Note: This article is published for learning purposes only and does not encourages to scrape any website without their permission.
Yelp is a market place which hosts data and information about local businesses and allows users to leave a review of such businesses. Information provided by this website includes phone numbers, addresses, and user reviews.
Scraping this information is relatively simple using UiPath.
- Searching for restaurants in San Francisco, CA area in yelp, which returns the following result.
- We need three specific information from this page. The first is the restaurant name, the second is the Phone number, and the third is the address.
- By using the Data Scraping activity, we will first select the title of the restaurant, which is "Fog Harbor Fish House”.
- Next, we will select the title of the second restaurant that is Kitchen Story. This will allow UiPath to map all the titles available on the current webpage.
- Once the second title is successfully selected, UiPath will show this image. As we want text information, we will select Extract Text and choose a column name. In this example, we are naming it "Restaurant name".
- UiPath easily extracts the titles from the webpage. Now we need to extract the phone numbers of all those restaurants. To do so we will use the "Extract Correlated Data" option.
- The user needs to select the phone number from the top right corner, as visible from the image, and perform the same action for the Second Element.
- Once successfully mapped, UiPath easily extracts the phone numbers for all the restaurants evident from the image.
- Next, we will extract the Addresses from the web page and use a similar approach to select the element containing the address for the first and second restaurants.
- The addresses of the restaurants are mentioned in two different lines and also in two different elements. As a result, we need to extract the addresses separately in two different columns.
- Upon successfully selecting the addresses, UiPath scrapes all the addresses from the first line.
- However, we also need to scrape the address for the second line and hence we will use “Extract Correlated Data” again.
- The image shows the process of selecting the second address line and it is the same as previous cases.
- Upon successful selection, UiPath should be able to grab all the addresses from the second line into a new column.
- This marks the end of the entire scraping operation using the Data Scraping Wizard.

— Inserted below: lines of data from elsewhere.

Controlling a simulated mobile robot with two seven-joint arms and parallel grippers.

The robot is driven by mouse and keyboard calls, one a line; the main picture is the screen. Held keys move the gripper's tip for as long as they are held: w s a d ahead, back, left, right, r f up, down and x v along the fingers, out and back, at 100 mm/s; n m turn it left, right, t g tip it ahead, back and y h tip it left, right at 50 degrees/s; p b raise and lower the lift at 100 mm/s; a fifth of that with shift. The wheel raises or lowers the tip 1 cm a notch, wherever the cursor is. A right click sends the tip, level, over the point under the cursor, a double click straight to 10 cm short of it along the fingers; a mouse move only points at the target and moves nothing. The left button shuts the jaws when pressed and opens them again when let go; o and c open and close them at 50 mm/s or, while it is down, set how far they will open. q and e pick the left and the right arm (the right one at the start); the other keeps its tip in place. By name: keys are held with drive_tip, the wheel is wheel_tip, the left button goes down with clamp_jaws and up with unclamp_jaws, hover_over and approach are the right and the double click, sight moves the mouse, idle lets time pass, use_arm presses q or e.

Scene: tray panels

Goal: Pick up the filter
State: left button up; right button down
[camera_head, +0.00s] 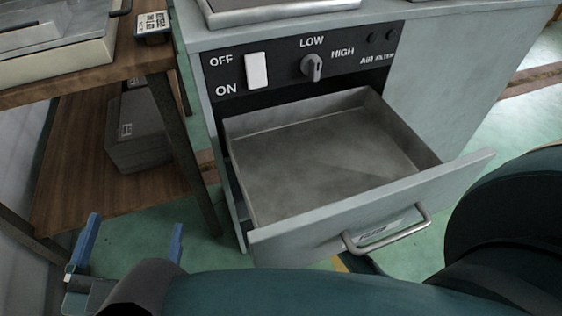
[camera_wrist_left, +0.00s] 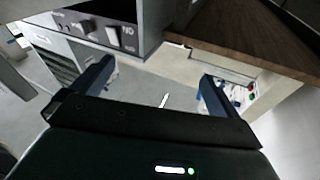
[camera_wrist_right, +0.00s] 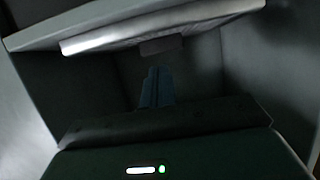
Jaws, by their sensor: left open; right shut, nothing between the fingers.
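The cabinet's drawer (camera_head: 370,232) is pulled open, and its grey metal inside looks bare. I see no object that I can clearly identify as the filter. My left gripper (camera_head: 132,242) is open and empty, low at the left of the drawer; its two blue fingers also show spread in the left wrist view (camera_wrist_left: 155,85). My right gripper (camera_wrist_right: 157,88) is shut and empty, with a pale bar-like edge above its fingertips in the dark right wrist view. In the head view its fingers are hidden behind the drawer front and my arm.
The cabinet's control panel (camera_head: 285,85) has an OFF/ON switch, a LOW/HIGH knob and an "AIR FILTER" label. The drawer handle (camera_head: 388,235) sticks out in front. A wooden table (camera_head: 100,78) stands left, with a grey box (camera_head: 137,135) on its lower shelf.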

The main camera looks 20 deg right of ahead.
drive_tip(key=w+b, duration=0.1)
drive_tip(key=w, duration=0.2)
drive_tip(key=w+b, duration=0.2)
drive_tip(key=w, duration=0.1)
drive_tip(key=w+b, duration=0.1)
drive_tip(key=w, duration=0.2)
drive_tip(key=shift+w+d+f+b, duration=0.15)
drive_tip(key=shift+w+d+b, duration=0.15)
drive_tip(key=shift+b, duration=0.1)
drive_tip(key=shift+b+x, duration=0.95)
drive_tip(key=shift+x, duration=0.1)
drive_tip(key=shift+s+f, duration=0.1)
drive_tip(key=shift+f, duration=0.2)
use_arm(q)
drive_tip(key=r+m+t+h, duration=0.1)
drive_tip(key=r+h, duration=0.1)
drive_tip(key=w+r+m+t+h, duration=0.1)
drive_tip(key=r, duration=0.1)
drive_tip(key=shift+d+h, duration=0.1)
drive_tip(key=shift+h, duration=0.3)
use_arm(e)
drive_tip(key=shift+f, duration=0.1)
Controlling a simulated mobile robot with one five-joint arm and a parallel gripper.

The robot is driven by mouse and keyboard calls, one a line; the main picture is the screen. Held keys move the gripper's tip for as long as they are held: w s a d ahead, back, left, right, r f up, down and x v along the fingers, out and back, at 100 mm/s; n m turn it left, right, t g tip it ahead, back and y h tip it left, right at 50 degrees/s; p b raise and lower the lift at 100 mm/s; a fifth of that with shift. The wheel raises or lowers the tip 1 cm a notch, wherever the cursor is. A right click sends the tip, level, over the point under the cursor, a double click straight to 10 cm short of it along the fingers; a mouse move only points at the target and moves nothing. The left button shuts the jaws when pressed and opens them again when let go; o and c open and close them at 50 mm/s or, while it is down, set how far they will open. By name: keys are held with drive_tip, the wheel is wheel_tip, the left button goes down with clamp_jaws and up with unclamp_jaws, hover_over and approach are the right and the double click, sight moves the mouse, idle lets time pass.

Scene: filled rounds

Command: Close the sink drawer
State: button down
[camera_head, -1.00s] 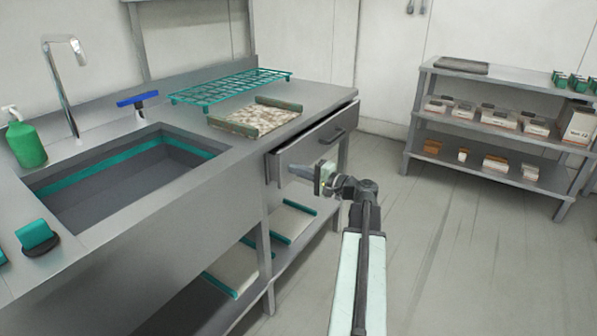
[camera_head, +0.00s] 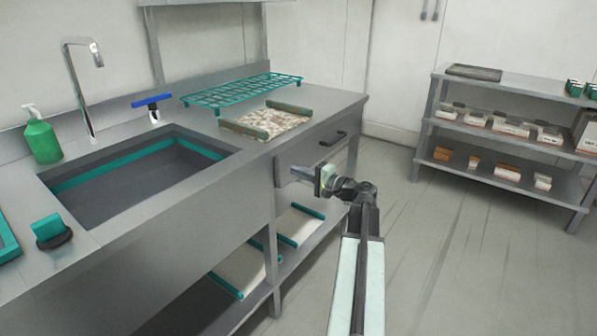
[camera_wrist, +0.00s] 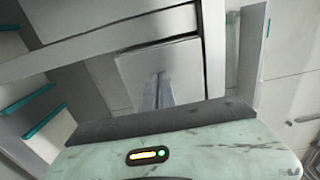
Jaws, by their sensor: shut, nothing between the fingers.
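The sink drawer (camera_head: 309,151) is under the counter, right of the sink basin. My gripper (camera_head: 299,174) is shut and empty, low at the left part of the drawer front and below the handle. Whether its tips touch the front is hard to tell. In the wrist view, a grey panel that looks like the drawer front (camera_wrist: 186,58) fills the middle, with the thin fingers (camera_wrist: 158,88) before it.
The counter holds a teal wire rack (camera_head: 242,93), a tray of pebbly material (camera_head: 232,127) and a green soap bottle (camera_head: 42,140). A lower shelf with trays (camera_head: 298,226) is under the drawer. A shelf unit (camera_head: 473,133) stands right. Floor between is clear.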

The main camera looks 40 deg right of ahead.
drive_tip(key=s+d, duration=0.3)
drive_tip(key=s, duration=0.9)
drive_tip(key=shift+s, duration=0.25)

- To make UiPath Robot scrape data from multiple web pages, we need to select the pagination after clicking on the "Finish" button.
- On selecting “Yes”, the user is redirected to a pointer which acts as a selector, with which we need to point to the next button on the webpage.
- There is a total of 24 pages, and UiPath Robot will go to each of those pages and scrape all the data.
- On selecting the > button, Data Scraping Wizard closes to create a Data Scraping in the main workflow which is automatically coded into a sequence.
- The extracted information is stored inside the ExtractDataTable variable. Using this variable, a user can write the table to a CSV file or excel worksheet.
- The image shows the final data that is extracted from the Yelp search page into tabular data. This data can be further manipulated is UiPath as per a user’s requirement.
- To write this table into an excel worksheet, we need to use the Write Range/Append Range activity.
- Append Range activity is the safer option as it does not replace pre-existing data and only adds to whatever that is present on the user-defined worksheet.
- We are from the System > File > Workbook > Append Range, which inserts the activity in the workflow as shown in the image.
- The first box represents the save location of the excel sheet, whereas the second box points to the sheet name to which the data will be written.
- Finally, the last box asks for the information to be written which is supplied using the ExtractDataTable variable generated by the Data Scraping activity.